SOME ninety-five years ago, in 1922, Scottish League club St Mirren became the first “foreign” football team visit Spain.
They played seven matches during their three-week tour, starting off with a game against the then-reigning Catalan League champions and Cup holders Barcelona in their new Les Cortes stadium in front of 16,000 fans on Saturday, 20 May.
A British Army lieutenant, Jack Edwards, refereed the game which saw “Saints” lose 2-1 … but it was not the result that mattered, it was the friendliness of the occasion which was attended by several local dignitaries including the Civil Governor, the local Mayor and the President of the Manco – Munidad (local government organisation).
St Mirren played a second game against Barcelona soon afterwards (lost 1-0), contested two friendlies against Racing Santander (won 3-2, drew 2-2) and played another two against Sporting Gijon (won 7-3 and 4-2).
They also met and beat English club Notts County 2-1 in front of a 20,000 crowd in sweltering heat for the Landome Cup which was described as being 2ft 6ins tall, made of silver and worth £50 guineas.
The East Midland club – known as the Magpies – had ventured over to Spain around the same time, having just finished the 1921-22 season in 13th place in Division Two.
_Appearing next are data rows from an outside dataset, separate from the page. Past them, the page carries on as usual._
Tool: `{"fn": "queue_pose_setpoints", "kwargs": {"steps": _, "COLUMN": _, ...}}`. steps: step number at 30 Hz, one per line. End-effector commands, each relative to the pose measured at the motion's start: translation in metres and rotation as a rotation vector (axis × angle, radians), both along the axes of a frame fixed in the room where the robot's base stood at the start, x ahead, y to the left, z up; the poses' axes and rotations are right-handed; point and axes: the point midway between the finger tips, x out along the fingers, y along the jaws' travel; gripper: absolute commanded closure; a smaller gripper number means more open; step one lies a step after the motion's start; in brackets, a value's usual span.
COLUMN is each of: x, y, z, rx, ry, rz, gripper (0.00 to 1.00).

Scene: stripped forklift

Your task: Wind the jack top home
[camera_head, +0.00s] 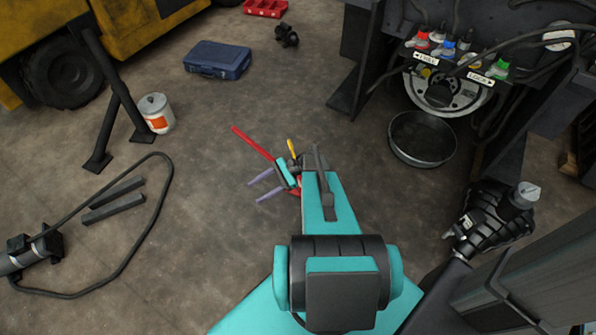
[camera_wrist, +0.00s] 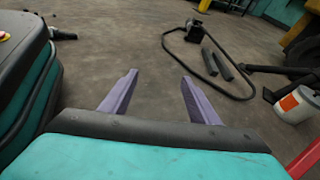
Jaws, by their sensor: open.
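A long red bar (camera_head: 253,142) slants down to the right toward my gripper, and its lower end is lost behind my arm. A bit of red shows below my wrist and at the lower right of the wrist view (camera_wrist: 306,160). This may be the jack and its handle, but most of it is hidden and its top cannot be made out. My gripper (camera_head: 254,191) is above the floor, pointing left in the head view. Its two purple fingers are apart in the wrist view (camera_wrist: 160,77), with only bare floor between them.
A yellow rod (camera_head: 291,149) shows beside my wrist. A blue case (camera_head: 218,60), a white can (camera_head: 156,113) and a black hose (camera_head: 122,268) lie around open floor. A dark basin (camera_head: 422,139) sits below the forklift's coloured connectors. A black ribbed part (camera_head: 490,220) stands at right.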

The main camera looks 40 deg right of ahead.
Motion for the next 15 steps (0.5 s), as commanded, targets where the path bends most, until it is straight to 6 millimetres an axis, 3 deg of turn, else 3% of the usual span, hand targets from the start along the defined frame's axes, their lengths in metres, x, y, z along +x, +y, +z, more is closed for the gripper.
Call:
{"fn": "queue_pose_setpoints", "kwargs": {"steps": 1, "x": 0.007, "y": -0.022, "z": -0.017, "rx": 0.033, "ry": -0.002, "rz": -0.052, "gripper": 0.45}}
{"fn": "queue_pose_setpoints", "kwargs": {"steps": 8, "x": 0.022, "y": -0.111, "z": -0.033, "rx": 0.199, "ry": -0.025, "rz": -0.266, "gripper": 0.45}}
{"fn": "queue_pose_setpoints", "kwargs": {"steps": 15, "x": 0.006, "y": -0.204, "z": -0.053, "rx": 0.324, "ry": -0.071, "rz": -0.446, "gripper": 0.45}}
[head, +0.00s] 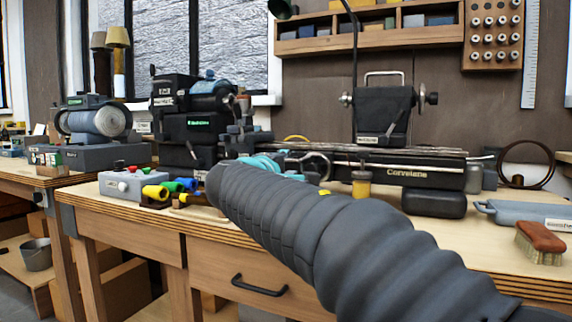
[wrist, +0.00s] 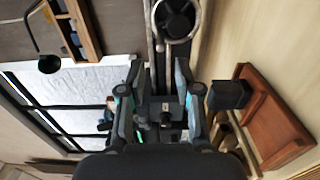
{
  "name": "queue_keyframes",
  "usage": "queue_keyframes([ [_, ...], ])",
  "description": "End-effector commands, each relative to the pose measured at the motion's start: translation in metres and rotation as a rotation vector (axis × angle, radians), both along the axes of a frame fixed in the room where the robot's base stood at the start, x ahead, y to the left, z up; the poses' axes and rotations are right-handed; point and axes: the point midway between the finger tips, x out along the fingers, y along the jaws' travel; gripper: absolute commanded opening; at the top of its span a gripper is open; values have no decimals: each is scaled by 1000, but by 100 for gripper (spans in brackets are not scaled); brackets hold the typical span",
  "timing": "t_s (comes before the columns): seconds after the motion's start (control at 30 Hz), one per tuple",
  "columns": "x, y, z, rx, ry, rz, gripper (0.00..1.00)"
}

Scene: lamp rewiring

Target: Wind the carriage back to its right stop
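The lathe bed (head: 425,172) runs across the bench, with the black headstock (head: 180,125) at its left. The dark carriage (head: 245,138) sits near the headstock, at the left part of the bed, partly hidden by my arm. A ringed handwheel (head: 316,166) shows just right of my gripper (head: 262,166), which is mostly hidden behind my arm in the head view. In the wrist view, my gripper's fingers (wrist: 160,85) stand apart with a visible gap. A round wheel with a dark hub (wrist: 175,18) lies beyond the fingertips. I cannot tell whether a finger touches anything.
The tailstock (head: 384,115) stands on the bed towards the right. A grey control box (head: 132,186) and colored handles (head: 156,192) lie at the bench's front left. A brush (head: 541,242) and a grey tray (head: 520,210) lie at the right. The front edge right of my arm is fairly clear.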

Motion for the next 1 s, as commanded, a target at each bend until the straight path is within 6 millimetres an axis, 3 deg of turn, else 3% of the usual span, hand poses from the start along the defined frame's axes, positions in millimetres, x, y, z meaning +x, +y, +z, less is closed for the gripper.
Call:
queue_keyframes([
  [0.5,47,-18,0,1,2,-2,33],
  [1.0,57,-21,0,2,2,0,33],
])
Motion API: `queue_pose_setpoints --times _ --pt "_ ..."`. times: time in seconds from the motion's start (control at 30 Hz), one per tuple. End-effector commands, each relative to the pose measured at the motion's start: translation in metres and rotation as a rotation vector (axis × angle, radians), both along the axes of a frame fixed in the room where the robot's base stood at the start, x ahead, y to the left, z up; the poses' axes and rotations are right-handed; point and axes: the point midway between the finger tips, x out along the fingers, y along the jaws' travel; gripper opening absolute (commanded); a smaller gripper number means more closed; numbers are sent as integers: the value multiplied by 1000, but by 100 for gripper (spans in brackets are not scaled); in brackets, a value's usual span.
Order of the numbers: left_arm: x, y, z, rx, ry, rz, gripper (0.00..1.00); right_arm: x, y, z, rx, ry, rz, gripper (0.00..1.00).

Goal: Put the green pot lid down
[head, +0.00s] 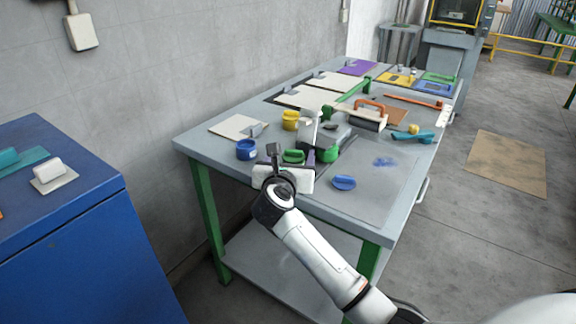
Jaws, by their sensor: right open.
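The green pot lid (293,156) is on or just above the grey workbench (262,172), near its front left part. I cannot tell whether it touches the bench top. My right gripper (291,160) is open around or just in front of the lid, with a finger to either side of it. The gripper's white body hides the lid's near part. A green pot (327,154) shows just right of the gripper, partly hidden. My left gripper is not in view.
A blue pot (246,149) stands left of the gripper, and a yellow pot (290,120) behind it. A blue lid (343,182) lies to the right. The bench's front right is mostly clear. A blue cabinet (75,235) stands at left.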

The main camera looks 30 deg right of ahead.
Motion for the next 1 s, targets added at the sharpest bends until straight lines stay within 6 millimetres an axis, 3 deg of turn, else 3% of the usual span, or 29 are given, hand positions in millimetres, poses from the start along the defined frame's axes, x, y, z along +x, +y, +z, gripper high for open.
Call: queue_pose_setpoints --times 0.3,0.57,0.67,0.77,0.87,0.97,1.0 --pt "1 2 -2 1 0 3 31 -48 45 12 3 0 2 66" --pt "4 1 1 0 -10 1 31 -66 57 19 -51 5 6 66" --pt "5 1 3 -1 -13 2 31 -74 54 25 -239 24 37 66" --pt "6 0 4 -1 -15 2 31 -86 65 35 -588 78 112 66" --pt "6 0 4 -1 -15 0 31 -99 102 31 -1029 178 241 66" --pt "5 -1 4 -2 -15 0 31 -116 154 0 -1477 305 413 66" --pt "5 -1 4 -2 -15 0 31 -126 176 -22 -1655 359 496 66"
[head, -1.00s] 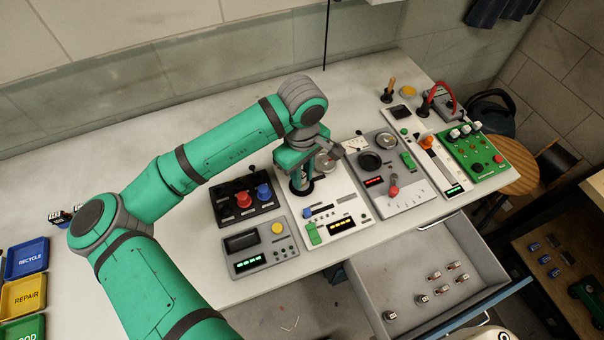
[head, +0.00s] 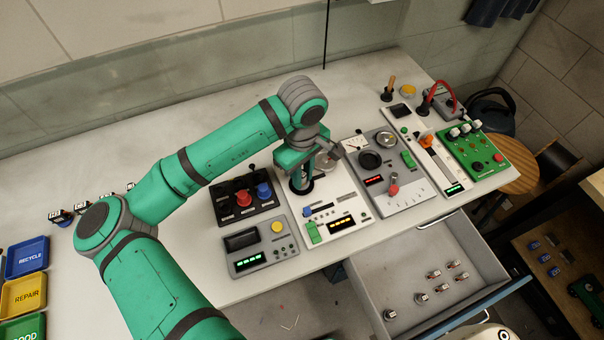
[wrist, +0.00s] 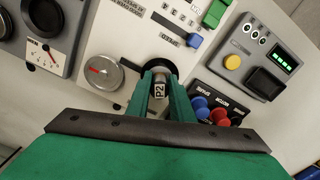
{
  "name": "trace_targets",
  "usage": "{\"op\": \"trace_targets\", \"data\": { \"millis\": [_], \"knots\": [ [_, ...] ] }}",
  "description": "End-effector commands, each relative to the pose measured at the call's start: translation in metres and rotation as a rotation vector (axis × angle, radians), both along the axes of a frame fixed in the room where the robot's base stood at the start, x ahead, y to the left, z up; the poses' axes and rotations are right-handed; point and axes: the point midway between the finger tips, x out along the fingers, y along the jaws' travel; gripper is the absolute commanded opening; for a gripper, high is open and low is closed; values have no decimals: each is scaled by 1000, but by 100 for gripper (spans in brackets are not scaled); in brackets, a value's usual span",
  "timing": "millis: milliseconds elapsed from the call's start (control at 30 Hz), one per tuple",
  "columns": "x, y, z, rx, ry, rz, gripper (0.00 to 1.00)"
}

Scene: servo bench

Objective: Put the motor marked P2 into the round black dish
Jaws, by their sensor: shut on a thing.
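The motor marked P2 (wrist: 159,91) is held upright between the two green fingers of my gripper (wrist: 160,82) in the wrist view; its label faces the camera. Just past the fingertips is a round black dish (wrist: 168,66) on the white panel. In the head view my gripper (head: 302,183) points down over this dish (head: 308,188), and the fingers cover much of it. I cannot tell whether the motor touches the dish floor. Another round black recess (head: 370,160) is on the grey panel to the right.
An open drawer (head: 390,285) holds several small motors. Labelled trays, including REPAIR (head: 24,293), are at far left.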

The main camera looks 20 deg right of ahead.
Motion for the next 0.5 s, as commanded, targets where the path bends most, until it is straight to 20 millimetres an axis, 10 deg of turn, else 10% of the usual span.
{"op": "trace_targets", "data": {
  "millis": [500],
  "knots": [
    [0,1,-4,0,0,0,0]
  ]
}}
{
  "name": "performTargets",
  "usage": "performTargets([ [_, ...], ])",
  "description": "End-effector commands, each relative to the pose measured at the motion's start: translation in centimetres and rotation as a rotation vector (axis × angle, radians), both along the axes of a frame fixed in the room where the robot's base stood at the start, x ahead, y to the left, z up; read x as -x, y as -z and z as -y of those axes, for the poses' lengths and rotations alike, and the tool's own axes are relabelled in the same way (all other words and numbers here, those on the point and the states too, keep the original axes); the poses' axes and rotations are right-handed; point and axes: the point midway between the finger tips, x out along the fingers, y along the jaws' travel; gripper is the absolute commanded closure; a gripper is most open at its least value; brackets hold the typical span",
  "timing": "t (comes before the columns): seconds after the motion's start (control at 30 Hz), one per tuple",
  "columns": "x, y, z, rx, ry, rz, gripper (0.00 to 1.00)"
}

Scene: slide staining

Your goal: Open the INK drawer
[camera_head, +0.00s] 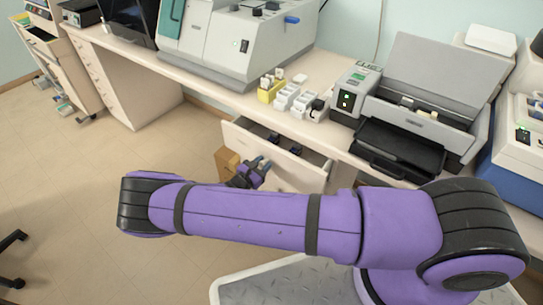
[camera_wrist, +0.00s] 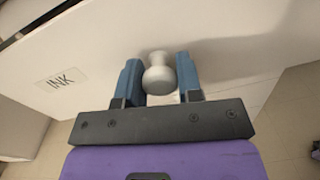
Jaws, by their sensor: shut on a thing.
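The INK drawer (camera_head: 300,172) stands pulled out from under the bench in the head view, with its inside showing and a few dark items in it. In the wrist view its pale front (camera_wrist: 85,45) carries an INK label (camera_wrist: 61,80) to the left of a round light-grey knob (camera_wrist: 159,73). My gripper (camera_wrist: 160,82) has its two blue fingers on either side of the knob and is shut on it. In the head view my gripper (camera_head: 258,165) is at the drawer front, and the knob is hidden there.
On the bench above stand a yellow rack (camera_head: 270,90), white racks (camera_head: 296,100) and a grey machine with a black tray (camera_head: 398,148). A brown box-like thing (camera_head: 227,163) is left of my gripper. Open floor (camera_head: 95,190) lies to the left.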

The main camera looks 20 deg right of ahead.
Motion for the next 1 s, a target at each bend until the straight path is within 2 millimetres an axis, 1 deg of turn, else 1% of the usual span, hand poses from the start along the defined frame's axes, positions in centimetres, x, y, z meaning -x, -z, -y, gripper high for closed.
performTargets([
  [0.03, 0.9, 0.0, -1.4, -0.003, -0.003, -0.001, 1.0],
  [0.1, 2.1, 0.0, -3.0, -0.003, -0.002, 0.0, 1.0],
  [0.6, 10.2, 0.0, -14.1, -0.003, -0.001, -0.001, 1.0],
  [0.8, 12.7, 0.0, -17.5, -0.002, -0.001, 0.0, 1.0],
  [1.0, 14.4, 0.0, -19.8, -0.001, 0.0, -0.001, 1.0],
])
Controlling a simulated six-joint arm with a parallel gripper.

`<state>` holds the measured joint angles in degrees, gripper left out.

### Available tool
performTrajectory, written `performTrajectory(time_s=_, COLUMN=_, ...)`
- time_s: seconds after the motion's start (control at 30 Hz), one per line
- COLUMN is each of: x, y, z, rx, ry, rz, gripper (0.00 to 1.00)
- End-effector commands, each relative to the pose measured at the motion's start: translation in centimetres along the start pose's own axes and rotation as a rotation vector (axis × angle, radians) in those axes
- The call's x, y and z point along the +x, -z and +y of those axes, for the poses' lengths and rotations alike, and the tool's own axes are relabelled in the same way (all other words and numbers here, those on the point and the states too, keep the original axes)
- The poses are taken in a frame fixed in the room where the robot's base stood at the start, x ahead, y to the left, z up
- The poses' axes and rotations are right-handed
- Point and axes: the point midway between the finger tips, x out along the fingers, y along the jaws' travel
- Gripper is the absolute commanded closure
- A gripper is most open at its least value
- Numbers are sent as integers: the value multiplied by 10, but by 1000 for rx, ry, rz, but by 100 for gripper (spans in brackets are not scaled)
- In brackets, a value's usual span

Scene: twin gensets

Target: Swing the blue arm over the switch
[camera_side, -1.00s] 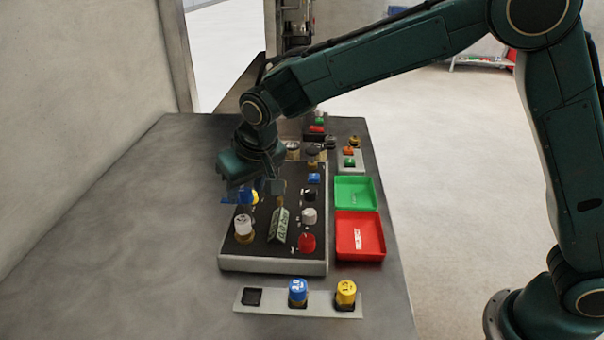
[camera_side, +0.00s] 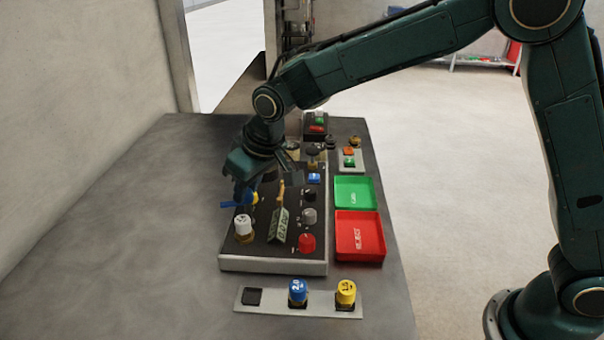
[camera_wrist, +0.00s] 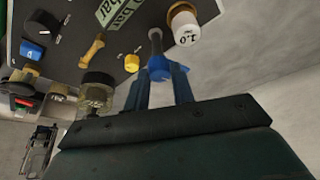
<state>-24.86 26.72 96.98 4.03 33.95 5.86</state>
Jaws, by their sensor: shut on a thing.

They also played Barcelona twice, winning 4-2 and drawing 1-1 as well as sharing four goals with Racing Santander, whose coach at the time was the former Birmingham, Blackburn, Brentford, Middlesbrough, QPR and England winger Fred Pentland. With ten minutes of injury added to the end of this game and with County leading 2-0, the Spanish referee awarded the home side three late ‘dubious’ penalties – they scored two but missed the third and as a result the honours were shared.
Surprisingly, in the early-to-mid 1920s, five other rather unfamiliar football clubs from the UK – Division Three (N) teams Durham City and Hartlepool United and three amateur sides, the Civil Service, Crook Town and Ilford – also visited Spain for short tours.
References show that getting over to Spain all those years ago was far more difficult than it is today!
For instance, St Mirren took over three days to reach their destination. Boarding the train from Glasgow to London on the morning of Wednesday, 17 May, they continued by coach to Dover, crossed over to France by ferry and, after making two overnight stays, the party finally arrived in Barcelona just in time to play their opening match on the 20 May.
The Notts County party, comprising 13 players, 11 officials and a courier from Thomas Cook Tours, left their local railway station at 7am on the 18 May and, travelling via the overnight ferry and staying in Paris and Toulouse, they eventually arrived in Barcelona late Saturday evening, 20 May.